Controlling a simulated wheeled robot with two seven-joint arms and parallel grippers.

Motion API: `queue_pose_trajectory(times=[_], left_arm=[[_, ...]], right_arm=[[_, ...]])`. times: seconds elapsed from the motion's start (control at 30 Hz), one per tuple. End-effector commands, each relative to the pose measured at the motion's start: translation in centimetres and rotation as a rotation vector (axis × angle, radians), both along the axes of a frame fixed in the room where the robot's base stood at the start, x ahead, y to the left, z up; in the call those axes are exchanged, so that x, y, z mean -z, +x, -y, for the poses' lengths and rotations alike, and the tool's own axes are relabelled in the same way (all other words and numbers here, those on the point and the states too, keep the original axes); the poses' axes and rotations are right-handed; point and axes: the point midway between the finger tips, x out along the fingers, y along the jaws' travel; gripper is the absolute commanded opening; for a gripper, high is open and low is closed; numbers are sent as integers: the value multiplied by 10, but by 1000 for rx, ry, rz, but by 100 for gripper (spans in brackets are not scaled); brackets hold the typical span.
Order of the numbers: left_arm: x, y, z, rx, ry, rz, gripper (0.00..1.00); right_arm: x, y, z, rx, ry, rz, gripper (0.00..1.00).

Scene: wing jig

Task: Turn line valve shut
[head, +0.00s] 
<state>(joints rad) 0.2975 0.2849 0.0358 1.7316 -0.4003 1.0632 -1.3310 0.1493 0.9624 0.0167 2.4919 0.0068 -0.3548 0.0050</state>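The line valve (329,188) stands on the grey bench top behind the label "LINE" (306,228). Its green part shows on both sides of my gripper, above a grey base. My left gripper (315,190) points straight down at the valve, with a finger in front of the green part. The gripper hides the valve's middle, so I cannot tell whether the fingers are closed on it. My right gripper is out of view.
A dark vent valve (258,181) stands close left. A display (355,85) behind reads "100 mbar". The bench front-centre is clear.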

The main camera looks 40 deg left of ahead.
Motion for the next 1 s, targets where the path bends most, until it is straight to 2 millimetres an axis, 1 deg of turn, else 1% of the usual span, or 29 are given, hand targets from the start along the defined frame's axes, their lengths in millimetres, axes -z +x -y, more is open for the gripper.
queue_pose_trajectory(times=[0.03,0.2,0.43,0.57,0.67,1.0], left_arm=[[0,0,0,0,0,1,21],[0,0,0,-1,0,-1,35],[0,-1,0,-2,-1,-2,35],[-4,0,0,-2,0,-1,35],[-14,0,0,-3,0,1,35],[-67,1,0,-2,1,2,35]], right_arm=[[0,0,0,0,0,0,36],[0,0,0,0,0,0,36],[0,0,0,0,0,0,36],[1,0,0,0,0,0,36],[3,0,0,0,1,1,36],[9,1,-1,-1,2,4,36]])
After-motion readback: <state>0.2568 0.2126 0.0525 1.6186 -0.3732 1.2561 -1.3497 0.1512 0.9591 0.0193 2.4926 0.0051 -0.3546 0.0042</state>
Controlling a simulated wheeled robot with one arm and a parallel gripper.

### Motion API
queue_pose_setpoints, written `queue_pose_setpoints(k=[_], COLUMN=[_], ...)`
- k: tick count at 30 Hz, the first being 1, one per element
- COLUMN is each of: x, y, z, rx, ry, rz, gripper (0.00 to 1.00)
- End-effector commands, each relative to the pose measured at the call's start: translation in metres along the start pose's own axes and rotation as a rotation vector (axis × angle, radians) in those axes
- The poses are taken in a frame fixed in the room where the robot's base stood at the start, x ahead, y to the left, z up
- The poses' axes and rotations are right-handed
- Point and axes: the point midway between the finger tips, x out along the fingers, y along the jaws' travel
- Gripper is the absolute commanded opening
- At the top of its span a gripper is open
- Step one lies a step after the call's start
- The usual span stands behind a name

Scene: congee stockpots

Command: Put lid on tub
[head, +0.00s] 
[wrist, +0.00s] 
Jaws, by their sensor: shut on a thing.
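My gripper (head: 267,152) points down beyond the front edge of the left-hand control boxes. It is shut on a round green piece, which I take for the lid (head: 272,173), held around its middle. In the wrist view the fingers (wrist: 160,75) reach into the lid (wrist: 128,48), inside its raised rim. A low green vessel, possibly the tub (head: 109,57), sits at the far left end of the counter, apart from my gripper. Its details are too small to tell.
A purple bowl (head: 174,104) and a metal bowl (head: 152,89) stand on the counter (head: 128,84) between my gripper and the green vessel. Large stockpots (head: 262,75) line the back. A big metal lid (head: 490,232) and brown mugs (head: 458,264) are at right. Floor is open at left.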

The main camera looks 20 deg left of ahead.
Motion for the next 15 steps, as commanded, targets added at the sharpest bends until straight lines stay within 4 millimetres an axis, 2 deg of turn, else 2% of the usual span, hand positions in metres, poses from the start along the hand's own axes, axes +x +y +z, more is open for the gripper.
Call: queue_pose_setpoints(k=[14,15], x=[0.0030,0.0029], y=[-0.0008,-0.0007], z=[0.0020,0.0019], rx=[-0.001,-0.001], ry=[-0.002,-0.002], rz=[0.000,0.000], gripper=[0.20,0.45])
━━━━━━━━━━━━━━━━━━━━
Exercise aim ->
Print out the whole listing exactly as it appears.

Right answer ->
Controlling a simulated wheeled robot with two seven-joint arms and parallel grippers.

Motion API: `queue_pose_trajectory(times=[_], left_arm=[[_, ...]], right_arm=[[_, ...]])`. times: seconds elapsed from the motion's start (control at 30 Hz), one per tuple. End-effector commands, each relative to the pose measured at the motion's start: translation in centimetres and rotation as a rotation vector (axis × angle, radians), both along the axes of a frame fixed in the room where the robot's base stood at the start, x ahead, y to the left, z up; in the call those axes are exchanged, so that x, y, z mean -z, +x, -y, for the poses' lengths and rotations alike, and the tool's own axes are relabelled in the same way (all other words and numbers here, those on the point and the states too, keep the original axes); the poses' axes and rotations are right-handed; point and axes: the point midway between the finger tips, x out along the fingers, y along the jaws' travel; gripper is the absolute commanded opening; for a gripper, high is open and low is closed; numbers are sent as integers: the value multiplied by 10, but by 1000 for rx, ry, rz, but by 100 for gripper (spans in brackets are not scaled); brackets hold the typical span.
Order of the numbers: left_arm: x, y, z, rx, ry, rz, gripper (0.00..1.00); right_arm: x, y, z, rx, ry, rz, gripper (0.00..1.00).

Scene: wing jig

Task: Turn line valve shut
[head, +0.00s] 
<state>(joints rad) 0.2975 0.2849 0.0358 1.7316 -0.4003 1.0632 -1.3310 0.1493 0.9624 0.0167 2.4919 0.0068 -0.3548 0.0050</state>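The line valve (329,188) stands on the grey bench top behind the label "LINE" (306,228). Its green part shows on both sides of my gripper, above a grey base. My left gripper (315,190) points straight down at the valve, with a finger in front of the green part. The gripper hides the valve's middle, so I cannot tell whether the fingers are closed on it. My right gripper is out of view.
A dark vent valve (258,181) stands close left. A display (355,85) behind reads "100 mbar". The bench front-centre is clear.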

The main camera looks 40 deg left of ahead.
Motion for the next 1 s, targets where the path bends most, until it is straight to 2 millimetres an axis, 1 deg of turn, else 1% of the usual span, or 29 are given, hand targets from the start along the defined frame's axes, their lengths in millimetres, axes -z +x -y, more is open for the gripper.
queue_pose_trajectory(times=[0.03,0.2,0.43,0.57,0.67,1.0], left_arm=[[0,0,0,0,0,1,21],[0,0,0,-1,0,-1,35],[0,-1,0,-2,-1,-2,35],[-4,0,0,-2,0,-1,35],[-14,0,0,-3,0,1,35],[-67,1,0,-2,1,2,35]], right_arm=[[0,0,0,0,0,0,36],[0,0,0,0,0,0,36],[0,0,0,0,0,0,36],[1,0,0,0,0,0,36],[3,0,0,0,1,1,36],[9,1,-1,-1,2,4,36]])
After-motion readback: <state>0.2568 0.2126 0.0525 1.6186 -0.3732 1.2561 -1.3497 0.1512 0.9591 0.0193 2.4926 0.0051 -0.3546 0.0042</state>
Controlling a simulated wheeled robot with one arm and a parallel gripper.

### Motion API
queue_pose_setpoints, written `queue_pose_setpoints(k=[_], COLUMN=[_], ...)`
- k: tick count at 30 Hz, the first being 1, one per element
- COLUMN is each of: x, y, z, rx, ry, rz, gripper (0.00 to 1.00)
- End-effector commands, each relative to the pose measured at the call's start: translation in metres along the start pose's own axes and rotation as a rotation vector (axis × angle, radians) in those axes
- The poses are taken in a frame fixed in the room where the robot's base stood at the start, x ahead, y to the left, z up
- The poses' axes and rotations are right-handed
- Point and axes: the point midway between the finger tips, x out along the fingers, y along the jaws' travel
- Gripper is the absolute commanded opening
- At the top of its span a gripper is open
- Step one lies a step after the call's start
- The usual span stands behind a name

Scene: congee stockpots

Command: Put lid on tub
[head, +0.00s] 
[wrist, +0.00s] 
Jaws, by their sensor: shut on a thing.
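My gripper (head: 267,152) points down beyond the front edge of the left-hand control boxes. It is shut on a round green piece, which I take for the lid (head: 272,173), held around its middle. In the wrist view the fingers (wrist: 160,75) reach into the lid (wrist: 128,48), inside its raised rim. A low green vessel, possibly the tub (head: 109,57), sits at the far left end of the counter, apart from my gripper. Its details are too small to tell.
A purple bowl (head: 174,104) and a metal bowl (head: 152,89) stand on the counter (head: 128,84) between my gripper and the green vessel. Large stockpots (head: 262,75) line the back. A big metal lid (head: 490,232) and brown mugs (head: 458,264) are at right. Floor is open at left.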

The main camera looks 20 deg left of ahead.
Motion for the next 15 steps, as commanded, targets added at the sharpest bends until straight lines stay within 4 millimetres an axis, 2 deg of turn, else 2% of the usual span, hand positions in metres, poses from the start along the hand's own axes, axes +x +y +z, more is open for the gripper.
Call: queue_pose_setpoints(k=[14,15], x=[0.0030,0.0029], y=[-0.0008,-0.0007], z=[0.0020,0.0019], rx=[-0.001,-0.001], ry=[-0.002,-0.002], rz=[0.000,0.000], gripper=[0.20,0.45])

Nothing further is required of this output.